>> Begin Dataset extract
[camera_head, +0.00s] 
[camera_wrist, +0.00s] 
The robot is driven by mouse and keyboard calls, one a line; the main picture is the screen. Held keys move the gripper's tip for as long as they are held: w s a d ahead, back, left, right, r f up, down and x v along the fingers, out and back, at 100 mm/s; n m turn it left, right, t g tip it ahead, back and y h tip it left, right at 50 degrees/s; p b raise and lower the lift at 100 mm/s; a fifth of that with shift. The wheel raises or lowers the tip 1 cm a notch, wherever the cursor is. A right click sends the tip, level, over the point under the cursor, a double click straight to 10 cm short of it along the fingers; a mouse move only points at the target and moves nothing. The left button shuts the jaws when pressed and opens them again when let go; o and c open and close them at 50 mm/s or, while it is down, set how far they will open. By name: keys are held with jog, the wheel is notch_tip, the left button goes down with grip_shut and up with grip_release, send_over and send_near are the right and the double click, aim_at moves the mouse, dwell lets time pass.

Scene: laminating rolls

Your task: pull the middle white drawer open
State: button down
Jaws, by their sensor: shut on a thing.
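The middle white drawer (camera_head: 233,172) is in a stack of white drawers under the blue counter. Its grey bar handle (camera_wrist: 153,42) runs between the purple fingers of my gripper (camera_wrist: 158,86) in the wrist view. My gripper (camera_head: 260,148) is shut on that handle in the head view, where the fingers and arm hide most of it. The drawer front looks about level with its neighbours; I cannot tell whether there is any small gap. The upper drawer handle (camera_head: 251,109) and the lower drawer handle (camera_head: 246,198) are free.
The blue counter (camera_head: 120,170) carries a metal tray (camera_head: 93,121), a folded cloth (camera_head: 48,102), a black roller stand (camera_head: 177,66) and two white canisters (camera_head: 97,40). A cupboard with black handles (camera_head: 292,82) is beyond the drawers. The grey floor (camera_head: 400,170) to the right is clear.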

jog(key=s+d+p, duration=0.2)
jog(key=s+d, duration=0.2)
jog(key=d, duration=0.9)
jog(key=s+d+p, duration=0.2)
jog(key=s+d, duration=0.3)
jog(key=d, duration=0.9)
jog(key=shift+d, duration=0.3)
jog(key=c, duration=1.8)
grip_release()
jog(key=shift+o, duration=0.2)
>> End Dataset extract
Goal: Give the complete listing a second time, exactly as it reads.

Exercise response:
[camera_head, +0.00s] 
[camera_wrist, +0.00s] 
The robot is driven by mouse and keyboard calls, one a line; the main picture is the screen. Held keys move the gripper's tip for as long as they are held: w s a d ahead, back, left, right, r f up, down and x v along the fingers, out and back, at 100 mm/s; n m turn it left, right, t g tip it ahead, back and y h tip it left, right at 50 degrees/s; p b raise and lower the lift at 100 mm/s; a fifth of that with shift. The wheel raises or lowers the tip 1 cm a notch, wherever the cursor is. A right click sends the tip, level, over the point under the cursor, a double click straight to 10 cm short of it along the fingers; a mouse move only points at the target and moves nothing. The left button shuts the jaws when pressed and opens them again when let go; o and c open and close them at 50 mm/s or, while it is down, set how far they will open. By name: keys are held with jog, the wheel is notch_tip, the left button goes down with grip_shut and up with grip_release, send_over and send_near are the right and the double click, aim_at moves the mouse, dwell lets time pass.

Scene: laminating rolls

Your task: pull the middle white drawer open
State: button down
Jaws, by their sensor: shut on a thing.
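The middle white drawer (camera_head: 233,172) is in a stack of white drawers under the blue counter. Its grey bar handle (camera_wrist: 153,42) runs between the purple fingers of my gripper (camera_wrist: 158,86) in the wrist view. My gripper (camera_head: 260,148) is shut on that handle in the head view, where the fingers and arm hide most of it. The drawer front looks about level with its neighbours; I cannot tell whether there is any small gap. The upper drawer handle (camera_head: 251,109) and the lower drawer handle (camera_head: 246,198) are free.
The blue counter (camera_head: 120,170) carries a metal tray (camera_head: 93,121), a folded cloth (camera_head: 48,102), a black roller stand (camera_head: 177,66) and two white canisters (camera_head: 97,40). A cupboard with black handles (camera_head: 292,82) is beyond the drawers. The grey floor (camera_head: 400,170) to the right is clear.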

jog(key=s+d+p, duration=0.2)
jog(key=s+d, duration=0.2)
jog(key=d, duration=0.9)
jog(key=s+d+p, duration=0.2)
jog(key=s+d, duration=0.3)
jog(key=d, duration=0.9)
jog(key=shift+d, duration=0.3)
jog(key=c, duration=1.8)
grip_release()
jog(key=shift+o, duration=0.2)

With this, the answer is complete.